* Start *

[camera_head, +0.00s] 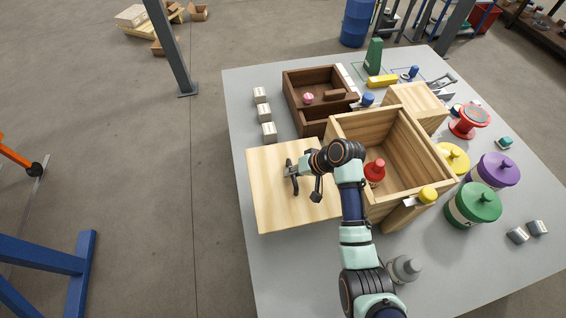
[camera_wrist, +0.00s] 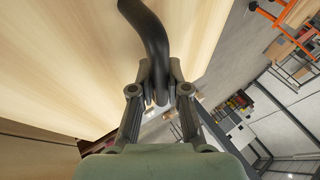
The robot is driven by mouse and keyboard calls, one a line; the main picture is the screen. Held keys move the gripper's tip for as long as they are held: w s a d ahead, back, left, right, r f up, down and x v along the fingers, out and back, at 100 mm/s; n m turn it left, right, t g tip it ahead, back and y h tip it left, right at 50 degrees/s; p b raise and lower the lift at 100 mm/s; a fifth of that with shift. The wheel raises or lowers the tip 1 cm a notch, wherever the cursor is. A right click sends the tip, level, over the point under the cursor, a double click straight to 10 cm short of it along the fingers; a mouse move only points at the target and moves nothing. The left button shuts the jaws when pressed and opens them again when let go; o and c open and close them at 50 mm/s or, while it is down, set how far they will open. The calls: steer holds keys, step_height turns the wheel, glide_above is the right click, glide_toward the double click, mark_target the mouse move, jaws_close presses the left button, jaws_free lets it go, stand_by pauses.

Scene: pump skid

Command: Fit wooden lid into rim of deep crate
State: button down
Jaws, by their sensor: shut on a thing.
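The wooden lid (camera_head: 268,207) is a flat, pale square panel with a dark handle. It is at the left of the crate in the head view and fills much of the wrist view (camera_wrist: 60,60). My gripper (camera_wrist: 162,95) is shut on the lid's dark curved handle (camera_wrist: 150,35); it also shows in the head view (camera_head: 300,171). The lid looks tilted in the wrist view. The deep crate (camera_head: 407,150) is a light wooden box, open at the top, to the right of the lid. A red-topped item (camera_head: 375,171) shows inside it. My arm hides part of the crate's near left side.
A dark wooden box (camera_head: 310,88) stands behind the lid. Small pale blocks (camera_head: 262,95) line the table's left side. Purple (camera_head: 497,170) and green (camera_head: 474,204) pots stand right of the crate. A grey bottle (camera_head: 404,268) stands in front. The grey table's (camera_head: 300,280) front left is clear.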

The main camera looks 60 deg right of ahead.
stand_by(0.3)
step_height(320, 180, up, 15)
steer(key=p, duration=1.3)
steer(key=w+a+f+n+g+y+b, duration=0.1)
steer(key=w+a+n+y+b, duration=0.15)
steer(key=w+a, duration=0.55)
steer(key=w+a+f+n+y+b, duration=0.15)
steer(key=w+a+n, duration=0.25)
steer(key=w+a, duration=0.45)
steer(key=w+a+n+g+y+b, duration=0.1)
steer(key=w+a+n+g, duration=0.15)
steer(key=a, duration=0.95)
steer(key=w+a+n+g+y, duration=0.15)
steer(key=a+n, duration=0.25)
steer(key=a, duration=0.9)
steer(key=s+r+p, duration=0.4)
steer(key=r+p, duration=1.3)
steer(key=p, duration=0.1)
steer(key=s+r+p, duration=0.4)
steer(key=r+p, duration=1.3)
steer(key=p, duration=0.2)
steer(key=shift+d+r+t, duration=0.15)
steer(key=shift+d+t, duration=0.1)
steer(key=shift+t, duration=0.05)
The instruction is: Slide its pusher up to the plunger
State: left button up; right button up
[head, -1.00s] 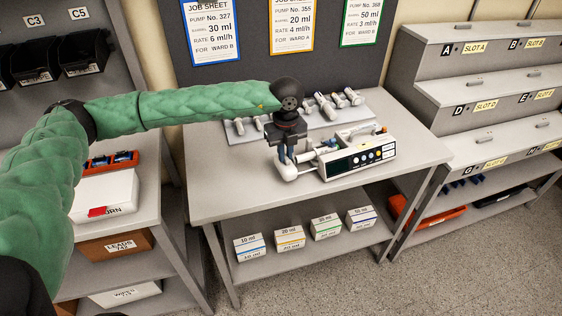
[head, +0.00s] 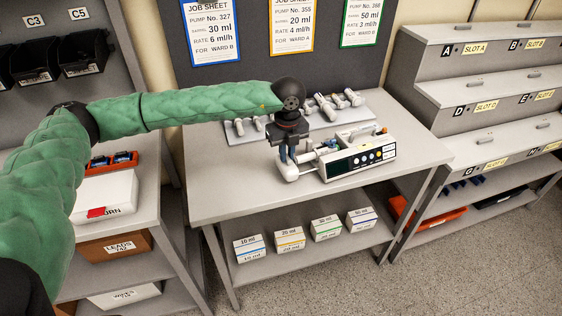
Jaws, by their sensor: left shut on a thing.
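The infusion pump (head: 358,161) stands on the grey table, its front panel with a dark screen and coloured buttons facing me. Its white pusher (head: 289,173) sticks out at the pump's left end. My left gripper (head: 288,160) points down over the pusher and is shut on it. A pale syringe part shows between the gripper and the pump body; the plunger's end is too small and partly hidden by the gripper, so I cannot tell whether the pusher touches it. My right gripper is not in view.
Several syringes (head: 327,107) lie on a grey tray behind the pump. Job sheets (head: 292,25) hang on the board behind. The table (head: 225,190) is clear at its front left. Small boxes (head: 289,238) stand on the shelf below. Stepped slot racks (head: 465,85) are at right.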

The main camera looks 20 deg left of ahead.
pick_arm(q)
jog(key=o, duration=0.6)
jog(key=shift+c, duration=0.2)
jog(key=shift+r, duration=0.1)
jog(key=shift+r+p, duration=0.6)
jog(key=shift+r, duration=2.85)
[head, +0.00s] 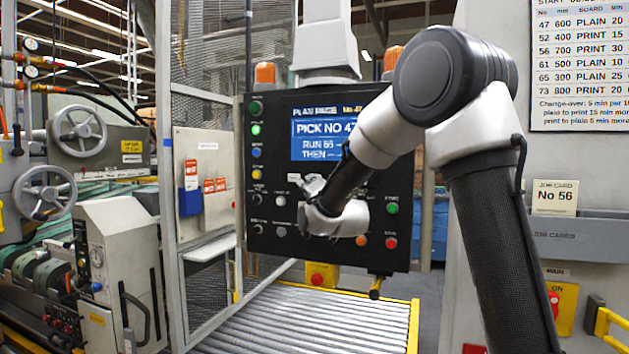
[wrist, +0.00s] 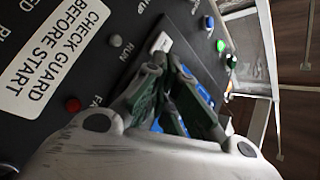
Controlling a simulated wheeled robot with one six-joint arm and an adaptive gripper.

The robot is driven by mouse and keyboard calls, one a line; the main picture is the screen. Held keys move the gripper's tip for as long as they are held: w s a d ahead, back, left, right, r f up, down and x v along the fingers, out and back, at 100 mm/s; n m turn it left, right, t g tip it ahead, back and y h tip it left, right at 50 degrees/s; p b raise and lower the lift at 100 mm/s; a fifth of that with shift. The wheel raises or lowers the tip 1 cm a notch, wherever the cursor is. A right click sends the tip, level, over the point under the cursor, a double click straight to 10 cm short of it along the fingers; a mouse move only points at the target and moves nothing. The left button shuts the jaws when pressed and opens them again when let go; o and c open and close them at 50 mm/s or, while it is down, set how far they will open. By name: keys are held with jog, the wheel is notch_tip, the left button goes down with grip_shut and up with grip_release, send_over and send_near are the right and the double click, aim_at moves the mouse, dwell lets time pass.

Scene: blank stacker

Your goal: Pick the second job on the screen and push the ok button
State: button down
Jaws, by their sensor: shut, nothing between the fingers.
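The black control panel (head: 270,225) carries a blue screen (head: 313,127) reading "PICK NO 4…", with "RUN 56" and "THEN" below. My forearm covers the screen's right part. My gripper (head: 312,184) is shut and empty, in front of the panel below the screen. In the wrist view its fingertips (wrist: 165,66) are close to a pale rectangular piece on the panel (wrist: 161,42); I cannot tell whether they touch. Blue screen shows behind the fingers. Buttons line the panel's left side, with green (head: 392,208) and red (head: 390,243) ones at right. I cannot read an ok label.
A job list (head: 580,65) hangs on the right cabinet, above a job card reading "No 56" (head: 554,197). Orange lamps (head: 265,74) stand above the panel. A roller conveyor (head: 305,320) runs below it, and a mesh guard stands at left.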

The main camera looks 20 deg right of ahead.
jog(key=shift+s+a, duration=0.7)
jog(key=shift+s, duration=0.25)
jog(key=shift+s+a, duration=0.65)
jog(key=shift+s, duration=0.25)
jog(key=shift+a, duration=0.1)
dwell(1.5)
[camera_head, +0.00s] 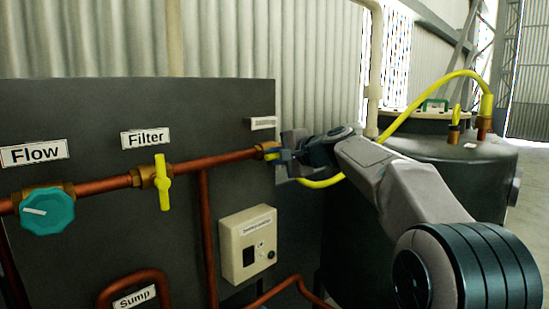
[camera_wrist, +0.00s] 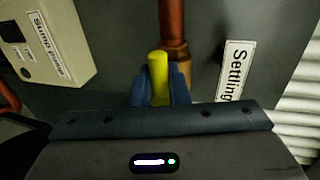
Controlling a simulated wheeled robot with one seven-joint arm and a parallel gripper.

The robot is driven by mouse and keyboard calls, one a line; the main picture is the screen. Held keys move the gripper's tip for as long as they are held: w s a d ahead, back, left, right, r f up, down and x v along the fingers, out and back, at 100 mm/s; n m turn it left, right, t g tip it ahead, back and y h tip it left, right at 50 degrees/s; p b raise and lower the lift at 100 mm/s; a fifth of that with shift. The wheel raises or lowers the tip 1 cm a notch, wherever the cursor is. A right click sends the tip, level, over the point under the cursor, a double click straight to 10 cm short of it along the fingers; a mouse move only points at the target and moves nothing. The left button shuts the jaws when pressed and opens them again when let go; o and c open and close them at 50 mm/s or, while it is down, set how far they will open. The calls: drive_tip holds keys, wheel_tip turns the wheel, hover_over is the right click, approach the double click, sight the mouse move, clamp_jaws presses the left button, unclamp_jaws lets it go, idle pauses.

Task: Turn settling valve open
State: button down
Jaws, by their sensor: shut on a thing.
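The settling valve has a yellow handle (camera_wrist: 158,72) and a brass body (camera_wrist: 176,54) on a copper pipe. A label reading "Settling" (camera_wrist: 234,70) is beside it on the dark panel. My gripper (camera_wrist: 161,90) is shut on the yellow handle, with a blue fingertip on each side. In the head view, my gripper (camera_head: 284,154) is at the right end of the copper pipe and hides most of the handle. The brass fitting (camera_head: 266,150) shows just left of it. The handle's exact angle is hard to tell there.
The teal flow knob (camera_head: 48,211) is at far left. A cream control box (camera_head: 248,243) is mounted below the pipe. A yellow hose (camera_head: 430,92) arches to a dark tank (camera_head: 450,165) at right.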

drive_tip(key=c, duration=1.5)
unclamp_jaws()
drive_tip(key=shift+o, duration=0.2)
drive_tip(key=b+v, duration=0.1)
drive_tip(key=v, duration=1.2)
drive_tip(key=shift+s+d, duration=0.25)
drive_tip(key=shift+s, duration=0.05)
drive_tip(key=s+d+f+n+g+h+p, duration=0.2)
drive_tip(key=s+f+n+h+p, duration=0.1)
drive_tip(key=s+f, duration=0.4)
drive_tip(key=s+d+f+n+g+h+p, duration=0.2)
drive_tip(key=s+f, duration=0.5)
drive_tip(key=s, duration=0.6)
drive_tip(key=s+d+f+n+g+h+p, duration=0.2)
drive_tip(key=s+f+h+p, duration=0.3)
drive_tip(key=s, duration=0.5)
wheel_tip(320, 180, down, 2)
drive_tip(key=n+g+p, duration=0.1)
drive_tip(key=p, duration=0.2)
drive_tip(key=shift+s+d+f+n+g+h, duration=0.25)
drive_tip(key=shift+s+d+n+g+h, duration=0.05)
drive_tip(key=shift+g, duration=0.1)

* End *
* Start *

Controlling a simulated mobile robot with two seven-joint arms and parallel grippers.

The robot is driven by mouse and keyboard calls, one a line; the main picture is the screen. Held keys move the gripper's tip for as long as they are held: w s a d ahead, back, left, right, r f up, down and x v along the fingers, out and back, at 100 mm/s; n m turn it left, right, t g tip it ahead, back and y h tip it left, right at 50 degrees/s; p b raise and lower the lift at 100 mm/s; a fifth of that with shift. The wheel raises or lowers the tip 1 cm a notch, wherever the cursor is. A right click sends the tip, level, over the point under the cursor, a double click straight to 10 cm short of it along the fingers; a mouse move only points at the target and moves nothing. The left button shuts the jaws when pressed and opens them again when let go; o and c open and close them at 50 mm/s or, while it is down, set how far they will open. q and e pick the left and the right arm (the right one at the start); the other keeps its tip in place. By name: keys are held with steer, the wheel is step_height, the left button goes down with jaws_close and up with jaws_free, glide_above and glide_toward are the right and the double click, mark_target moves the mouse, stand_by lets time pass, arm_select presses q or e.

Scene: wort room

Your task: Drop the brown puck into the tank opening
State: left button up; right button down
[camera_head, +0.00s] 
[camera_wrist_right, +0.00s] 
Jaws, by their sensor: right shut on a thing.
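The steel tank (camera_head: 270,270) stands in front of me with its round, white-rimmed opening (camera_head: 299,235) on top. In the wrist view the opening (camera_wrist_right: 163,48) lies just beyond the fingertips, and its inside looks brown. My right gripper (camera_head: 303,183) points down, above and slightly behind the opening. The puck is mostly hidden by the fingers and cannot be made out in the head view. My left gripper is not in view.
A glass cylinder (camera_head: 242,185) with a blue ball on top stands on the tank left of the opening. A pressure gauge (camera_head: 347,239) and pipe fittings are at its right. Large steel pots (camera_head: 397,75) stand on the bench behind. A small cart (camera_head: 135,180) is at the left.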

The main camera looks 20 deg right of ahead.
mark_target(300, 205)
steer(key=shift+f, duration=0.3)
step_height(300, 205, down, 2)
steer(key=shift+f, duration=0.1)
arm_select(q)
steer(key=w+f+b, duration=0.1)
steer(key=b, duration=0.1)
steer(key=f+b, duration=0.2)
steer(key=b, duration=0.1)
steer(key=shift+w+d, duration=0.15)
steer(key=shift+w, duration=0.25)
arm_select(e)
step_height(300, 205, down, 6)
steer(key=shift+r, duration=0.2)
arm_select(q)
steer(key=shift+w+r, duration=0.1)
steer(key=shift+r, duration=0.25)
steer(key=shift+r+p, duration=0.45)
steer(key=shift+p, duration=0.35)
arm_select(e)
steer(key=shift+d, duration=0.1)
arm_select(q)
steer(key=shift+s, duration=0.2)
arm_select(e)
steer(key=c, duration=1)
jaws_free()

* End *
* Start *

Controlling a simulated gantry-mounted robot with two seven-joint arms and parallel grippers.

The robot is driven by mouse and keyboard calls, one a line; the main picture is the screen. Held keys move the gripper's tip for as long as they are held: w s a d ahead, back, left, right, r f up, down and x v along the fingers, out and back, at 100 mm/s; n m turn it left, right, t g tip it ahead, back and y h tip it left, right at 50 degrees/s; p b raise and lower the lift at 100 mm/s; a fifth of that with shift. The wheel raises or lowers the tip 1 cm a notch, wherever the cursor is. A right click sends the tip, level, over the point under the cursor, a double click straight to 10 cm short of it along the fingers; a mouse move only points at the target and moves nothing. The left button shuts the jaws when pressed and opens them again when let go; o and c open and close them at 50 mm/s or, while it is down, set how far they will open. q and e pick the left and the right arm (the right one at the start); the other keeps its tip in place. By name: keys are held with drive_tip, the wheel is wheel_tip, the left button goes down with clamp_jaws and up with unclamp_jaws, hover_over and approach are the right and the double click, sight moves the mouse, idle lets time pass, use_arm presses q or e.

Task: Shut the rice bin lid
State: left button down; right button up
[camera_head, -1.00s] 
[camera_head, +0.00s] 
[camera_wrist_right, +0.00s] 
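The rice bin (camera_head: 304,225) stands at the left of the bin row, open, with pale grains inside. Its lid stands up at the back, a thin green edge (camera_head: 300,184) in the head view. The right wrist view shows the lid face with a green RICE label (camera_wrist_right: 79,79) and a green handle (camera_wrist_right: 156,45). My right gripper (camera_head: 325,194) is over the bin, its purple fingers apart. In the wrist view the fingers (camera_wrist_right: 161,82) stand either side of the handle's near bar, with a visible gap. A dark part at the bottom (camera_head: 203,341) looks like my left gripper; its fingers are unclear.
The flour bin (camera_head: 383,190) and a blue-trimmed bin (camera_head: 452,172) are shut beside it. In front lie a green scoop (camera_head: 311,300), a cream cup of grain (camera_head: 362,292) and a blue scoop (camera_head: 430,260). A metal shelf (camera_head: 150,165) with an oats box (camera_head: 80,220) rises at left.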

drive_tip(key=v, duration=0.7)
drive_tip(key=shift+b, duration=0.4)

* End *

SHORT PROBLEM:
Select the lines that carry the string "into" and copy them.

WRITTEN RESPONSE:
Command: Fit wooden lid into rim of deep crate
Your task: Drop the brown puck into the tank opening

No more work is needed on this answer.